Colleges across the nation are dealing with the growth of student homelessness, which has been a main reason for the rise of college dropouts. 

Delta President/Superintendent Dr. Omid Pourzanjani said, “As an education system, our focus is to educate.” 

Pourzanjani and Delta’s Board of Trustees are on a mission to find a solution to this problem. They will no longer ignore one of the many problems that is possibly stopping a student’s success. 

“The best way to move someone out of poverty is education. If they want to improve their lives, we should do everything to help them,” Pourzanjani said. 

Pourzanjani wants to solve the issue “…at a scale.” 

Twenty-five percent of college students in America alone are finding themselves crashing on different couches every night or outside in their parked cars. College of the Siskiyous in Weed is one of the few community colleges that provide housing for their students. 

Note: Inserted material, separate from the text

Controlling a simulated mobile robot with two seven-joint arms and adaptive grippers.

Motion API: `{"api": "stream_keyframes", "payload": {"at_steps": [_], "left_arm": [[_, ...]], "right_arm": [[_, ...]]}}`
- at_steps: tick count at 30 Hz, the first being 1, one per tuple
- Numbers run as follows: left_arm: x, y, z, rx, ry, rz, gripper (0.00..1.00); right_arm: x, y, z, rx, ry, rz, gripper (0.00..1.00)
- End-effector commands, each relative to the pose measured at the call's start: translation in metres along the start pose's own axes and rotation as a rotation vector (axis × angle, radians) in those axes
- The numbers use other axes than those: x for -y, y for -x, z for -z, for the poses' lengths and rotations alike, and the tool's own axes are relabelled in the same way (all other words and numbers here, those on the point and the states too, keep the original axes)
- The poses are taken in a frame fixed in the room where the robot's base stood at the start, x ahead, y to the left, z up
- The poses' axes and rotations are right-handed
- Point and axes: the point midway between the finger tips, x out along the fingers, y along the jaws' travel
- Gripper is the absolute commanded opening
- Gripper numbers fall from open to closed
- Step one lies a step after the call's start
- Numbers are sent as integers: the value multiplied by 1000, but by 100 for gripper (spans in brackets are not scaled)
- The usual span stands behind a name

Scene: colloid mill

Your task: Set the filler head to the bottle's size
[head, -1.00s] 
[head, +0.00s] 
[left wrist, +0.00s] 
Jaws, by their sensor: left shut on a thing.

“Having students live on campus can help them focus on school in a different way than spreading out in various apartments and rental homes,” Siskiyous Director of Student Housing Douglas Haugen said. 

But there are some obstacles in the way of this project. 

“The obstacles are logistics, finances and politics,” Pourzanjani said. 

But the main concern is financial. Students who are not applying or not finishing the process of financial aid make the solution to this problem even harder to find. 

“We would have to ramp up students to fill out their financial aid,” Pourzanjani said. 

Housing is, of course, not going to be free. The hope is that the community that surrounds Delta can help in the meantime while campus officials try to find a way to make student housing work. 

“I think the community will support it. But will they allow it?” Pourzanjani said.

Besides the concerns of financial stability — some students have other concerns if housing was to be built on campus.

“There’s already random people coming onto campus and it probably wouldn’t be safe to live on campus,” Delta College student Adriana Sanchez said. 

There are many obstacles and details to be worked out in order to begin the process.

“We need to know how many homeless students we have,” Pourzanjani said. 

Pourzanjani is asking for full student body participation. A survey is being constructed to answer the question of how many homeless students the campus educates.

“The students need to fill out the survey,” Pourzanjani said.